(Items from a dataset)
[Start]

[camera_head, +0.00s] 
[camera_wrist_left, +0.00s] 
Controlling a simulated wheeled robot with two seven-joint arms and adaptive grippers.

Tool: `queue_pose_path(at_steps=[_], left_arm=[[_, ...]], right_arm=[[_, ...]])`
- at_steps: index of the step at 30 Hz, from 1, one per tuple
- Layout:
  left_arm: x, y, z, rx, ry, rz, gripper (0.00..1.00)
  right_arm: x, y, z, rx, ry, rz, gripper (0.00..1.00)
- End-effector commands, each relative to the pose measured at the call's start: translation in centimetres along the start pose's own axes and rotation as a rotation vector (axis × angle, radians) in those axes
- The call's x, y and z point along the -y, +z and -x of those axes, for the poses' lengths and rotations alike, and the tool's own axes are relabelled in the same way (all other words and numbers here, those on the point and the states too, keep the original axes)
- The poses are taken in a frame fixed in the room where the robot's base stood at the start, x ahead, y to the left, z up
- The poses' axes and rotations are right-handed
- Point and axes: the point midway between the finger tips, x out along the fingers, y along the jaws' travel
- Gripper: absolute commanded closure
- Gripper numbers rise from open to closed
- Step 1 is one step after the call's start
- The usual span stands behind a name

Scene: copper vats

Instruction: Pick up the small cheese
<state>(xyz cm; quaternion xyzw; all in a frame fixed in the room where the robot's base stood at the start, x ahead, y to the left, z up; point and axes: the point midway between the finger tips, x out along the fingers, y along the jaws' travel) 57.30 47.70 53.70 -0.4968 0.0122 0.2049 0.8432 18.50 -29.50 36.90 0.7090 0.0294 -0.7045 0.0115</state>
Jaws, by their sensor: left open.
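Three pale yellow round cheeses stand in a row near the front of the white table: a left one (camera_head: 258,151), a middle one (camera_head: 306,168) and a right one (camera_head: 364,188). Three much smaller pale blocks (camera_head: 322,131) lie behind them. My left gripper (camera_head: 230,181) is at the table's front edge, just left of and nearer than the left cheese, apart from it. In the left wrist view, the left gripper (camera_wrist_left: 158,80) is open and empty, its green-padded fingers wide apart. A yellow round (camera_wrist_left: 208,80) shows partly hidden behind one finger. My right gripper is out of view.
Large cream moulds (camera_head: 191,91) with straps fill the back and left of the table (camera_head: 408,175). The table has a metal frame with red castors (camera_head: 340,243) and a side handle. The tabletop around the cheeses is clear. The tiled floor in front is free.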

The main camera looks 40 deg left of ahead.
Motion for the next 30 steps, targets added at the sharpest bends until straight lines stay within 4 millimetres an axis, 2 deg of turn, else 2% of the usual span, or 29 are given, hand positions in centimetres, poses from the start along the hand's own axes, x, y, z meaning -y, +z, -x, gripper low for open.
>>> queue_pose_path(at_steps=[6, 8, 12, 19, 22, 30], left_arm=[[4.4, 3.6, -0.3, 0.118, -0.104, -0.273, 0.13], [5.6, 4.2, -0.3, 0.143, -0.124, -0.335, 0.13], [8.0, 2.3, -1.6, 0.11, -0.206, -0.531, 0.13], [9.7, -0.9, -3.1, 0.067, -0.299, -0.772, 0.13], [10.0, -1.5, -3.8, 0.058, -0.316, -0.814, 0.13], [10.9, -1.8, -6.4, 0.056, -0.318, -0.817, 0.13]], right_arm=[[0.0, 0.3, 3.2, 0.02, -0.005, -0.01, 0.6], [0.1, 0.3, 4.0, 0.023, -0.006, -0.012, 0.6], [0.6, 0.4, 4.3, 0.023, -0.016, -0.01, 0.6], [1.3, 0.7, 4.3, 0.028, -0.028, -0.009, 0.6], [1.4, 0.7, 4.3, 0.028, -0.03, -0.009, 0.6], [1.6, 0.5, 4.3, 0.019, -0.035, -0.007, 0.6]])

[End]
[Start]

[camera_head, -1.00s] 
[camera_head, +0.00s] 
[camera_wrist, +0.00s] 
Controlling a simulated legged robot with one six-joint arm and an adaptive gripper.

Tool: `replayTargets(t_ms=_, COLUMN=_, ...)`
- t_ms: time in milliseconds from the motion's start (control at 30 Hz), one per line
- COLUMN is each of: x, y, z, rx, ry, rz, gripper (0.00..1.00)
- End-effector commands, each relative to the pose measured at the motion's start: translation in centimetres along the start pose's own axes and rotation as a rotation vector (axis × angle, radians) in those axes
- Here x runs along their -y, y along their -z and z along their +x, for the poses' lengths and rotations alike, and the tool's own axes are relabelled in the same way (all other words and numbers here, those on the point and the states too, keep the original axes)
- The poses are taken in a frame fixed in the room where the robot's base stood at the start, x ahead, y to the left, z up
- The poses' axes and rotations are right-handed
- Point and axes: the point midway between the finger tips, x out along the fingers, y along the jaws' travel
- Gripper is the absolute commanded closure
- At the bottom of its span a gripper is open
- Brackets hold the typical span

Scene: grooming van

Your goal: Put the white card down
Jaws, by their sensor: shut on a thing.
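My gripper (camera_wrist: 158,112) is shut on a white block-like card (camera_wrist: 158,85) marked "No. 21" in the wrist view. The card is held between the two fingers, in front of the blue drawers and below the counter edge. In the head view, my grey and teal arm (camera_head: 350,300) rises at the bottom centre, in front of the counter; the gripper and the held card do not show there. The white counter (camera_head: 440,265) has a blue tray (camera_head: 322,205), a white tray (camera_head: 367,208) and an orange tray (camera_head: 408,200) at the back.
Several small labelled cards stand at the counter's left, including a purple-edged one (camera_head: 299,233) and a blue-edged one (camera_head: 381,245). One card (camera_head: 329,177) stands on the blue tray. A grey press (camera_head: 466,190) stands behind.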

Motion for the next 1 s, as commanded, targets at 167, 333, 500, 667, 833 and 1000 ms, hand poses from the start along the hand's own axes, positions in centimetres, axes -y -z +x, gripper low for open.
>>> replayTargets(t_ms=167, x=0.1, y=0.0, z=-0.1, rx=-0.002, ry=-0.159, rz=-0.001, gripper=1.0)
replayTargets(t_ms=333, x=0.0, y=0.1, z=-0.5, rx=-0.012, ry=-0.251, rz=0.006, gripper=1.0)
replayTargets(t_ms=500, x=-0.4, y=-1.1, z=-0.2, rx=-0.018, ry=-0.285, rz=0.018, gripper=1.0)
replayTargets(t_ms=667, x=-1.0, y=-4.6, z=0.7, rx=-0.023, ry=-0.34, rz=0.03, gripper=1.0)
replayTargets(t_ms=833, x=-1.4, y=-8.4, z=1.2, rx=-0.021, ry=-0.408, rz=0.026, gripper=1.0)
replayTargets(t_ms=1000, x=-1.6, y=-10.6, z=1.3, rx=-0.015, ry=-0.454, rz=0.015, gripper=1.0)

[End]
[Start]

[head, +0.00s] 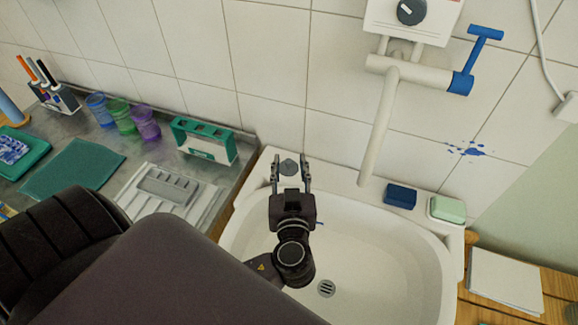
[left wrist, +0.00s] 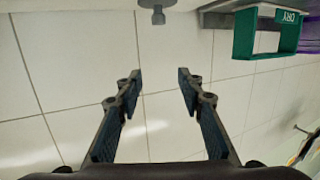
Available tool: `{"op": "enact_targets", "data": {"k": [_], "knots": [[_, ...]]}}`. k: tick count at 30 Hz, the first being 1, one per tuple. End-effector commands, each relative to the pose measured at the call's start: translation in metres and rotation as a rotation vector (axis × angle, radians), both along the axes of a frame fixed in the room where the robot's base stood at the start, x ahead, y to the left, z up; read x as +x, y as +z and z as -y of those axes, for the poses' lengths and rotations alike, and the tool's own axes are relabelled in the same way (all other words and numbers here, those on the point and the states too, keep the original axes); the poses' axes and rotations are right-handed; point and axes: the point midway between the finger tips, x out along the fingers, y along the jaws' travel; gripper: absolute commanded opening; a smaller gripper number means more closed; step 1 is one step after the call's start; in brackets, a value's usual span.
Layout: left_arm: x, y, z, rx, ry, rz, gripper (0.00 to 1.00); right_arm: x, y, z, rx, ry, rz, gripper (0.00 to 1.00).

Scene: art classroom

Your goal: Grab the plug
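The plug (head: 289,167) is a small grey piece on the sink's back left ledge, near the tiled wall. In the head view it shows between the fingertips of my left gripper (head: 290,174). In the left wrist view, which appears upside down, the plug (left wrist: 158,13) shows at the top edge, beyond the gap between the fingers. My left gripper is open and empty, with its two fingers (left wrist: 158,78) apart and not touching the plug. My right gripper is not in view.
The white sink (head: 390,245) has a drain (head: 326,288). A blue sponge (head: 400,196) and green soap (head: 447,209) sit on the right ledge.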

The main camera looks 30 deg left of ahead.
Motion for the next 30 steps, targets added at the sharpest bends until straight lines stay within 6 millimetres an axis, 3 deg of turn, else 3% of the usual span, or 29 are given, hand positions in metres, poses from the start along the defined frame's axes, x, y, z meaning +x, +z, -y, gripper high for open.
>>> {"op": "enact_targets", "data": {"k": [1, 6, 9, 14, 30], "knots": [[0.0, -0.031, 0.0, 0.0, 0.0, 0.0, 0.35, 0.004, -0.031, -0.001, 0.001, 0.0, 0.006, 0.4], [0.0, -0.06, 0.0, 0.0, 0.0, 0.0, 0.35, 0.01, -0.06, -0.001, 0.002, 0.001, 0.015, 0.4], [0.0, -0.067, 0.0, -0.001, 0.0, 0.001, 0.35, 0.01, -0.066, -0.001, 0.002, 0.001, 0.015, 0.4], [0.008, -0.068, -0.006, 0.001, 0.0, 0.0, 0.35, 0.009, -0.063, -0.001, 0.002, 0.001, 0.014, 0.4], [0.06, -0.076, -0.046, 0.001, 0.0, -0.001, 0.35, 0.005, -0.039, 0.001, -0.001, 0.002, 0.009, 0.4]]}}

[End]

> Exercise requirements: Give the count of lines containing "lengths", with no added text.

> Problem solution: 3